## GIVEN DATA:
• • • • • • •
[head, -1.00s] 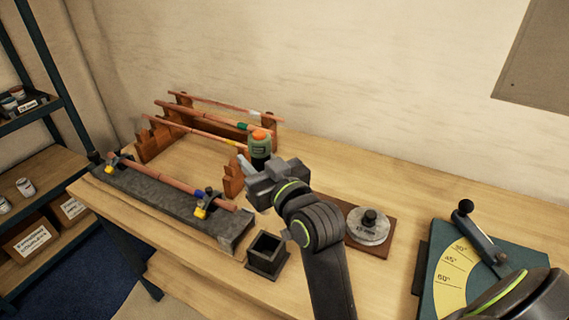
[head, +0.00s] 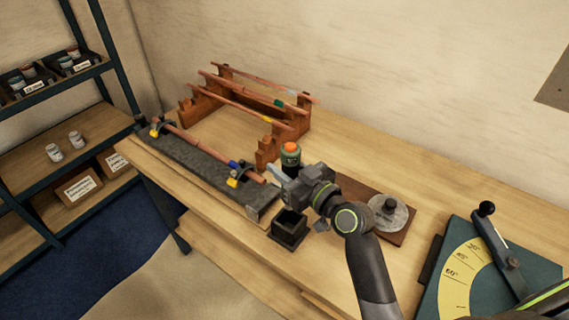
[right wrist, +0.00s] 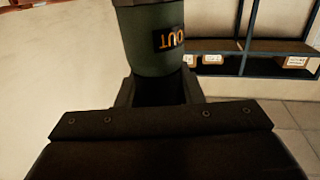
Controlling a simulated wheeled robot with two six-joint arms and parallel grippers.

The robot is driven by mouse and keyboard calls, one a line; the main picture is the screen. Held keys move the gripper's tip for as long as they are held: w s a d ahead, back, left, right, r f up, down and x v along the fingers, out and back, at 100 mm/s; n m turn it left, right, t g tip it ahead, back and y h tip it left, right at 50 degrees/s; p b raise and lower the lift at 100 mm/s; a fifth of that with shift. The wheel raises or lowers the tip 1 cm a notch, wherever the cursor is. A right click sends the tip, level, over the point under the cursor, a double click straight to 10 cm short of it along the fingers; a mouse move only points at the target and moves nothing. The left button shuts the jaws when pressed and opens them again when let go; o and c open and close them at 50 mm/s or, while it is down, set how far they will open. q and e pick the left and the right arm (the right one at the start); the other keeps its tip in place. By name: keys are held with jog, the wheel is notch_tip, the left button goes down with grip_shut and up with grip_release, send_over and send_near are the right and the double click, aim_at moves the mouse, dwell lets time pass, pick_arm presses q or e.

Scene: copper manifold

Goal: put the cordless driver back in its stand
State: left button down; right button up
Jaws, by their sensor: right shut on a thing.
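The cordless driver (head: 291,154), with a green body and orange top, stands about upright in my right gripper (head: 280,177), which is shut on it. In the right wrist view, the driver's green body (right wrist: 152,40) with an upside-down dark label rises above the jaws. Its lower part is hidden by the gripper. The stand, taken to be the dark, square, open-topped holder (head: 288,229), is on the bench in front of the gripper, apart from the driver. Its opening looks empty. My left gripper is not in view.
A grey block with a clamped copper pipe (head: 205,172) lies left of the stand. A wooden rack (head: 268,150) with copper rods is behind. A round weight (head: 388,212) on a board and an angle gauge (head: 480,265) are at right. Shelves (head: 60,150) stand left.

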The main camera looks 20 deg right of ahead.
• • • • • • •
## EXERCISE TASK:
Gather and copy every line of the data in which the string "button" is found.

## RESULT BELOW:
The robot is driven by mouse and keyboard calls, one a line; the main picture is the screen. Held keys move the gripper's tip for as long as they are held: w s a d ahead, back, left, right, r f up, down and x v along the fingers, out and back, at 100 mm/s; n m turn it left, right, t g tip it ahead, back and y h tip it left, right at 50 degrees/s; p b raise and lower the lift at 100 mm/s; a fifth of that with shift. The wheel raises or lowers the tip 1 cm a notch, wherever the cursor is. A right click sends the tip, level, over the point under the cursor, a double click straight to 10 cm short of it along the fingers; a mouse move only points at the target and moves nothing. The left button shuts the jaws when pressed and opens them again when let go; o and c open and close them at 50 mm/s or, while it is down, set how far they will open. q and e pick the left and the right arm (the right one at the start); the other keeps its tip in place. By name: keys are held with jog, the wheel is notch_tip, the left button goes down with grip_shut and up with grip_release, send_over and send_near are the right and the double click, aim_at moves the mouse, dwell lets time pass, pick_arm presses q or e.
State: left button down; right button up

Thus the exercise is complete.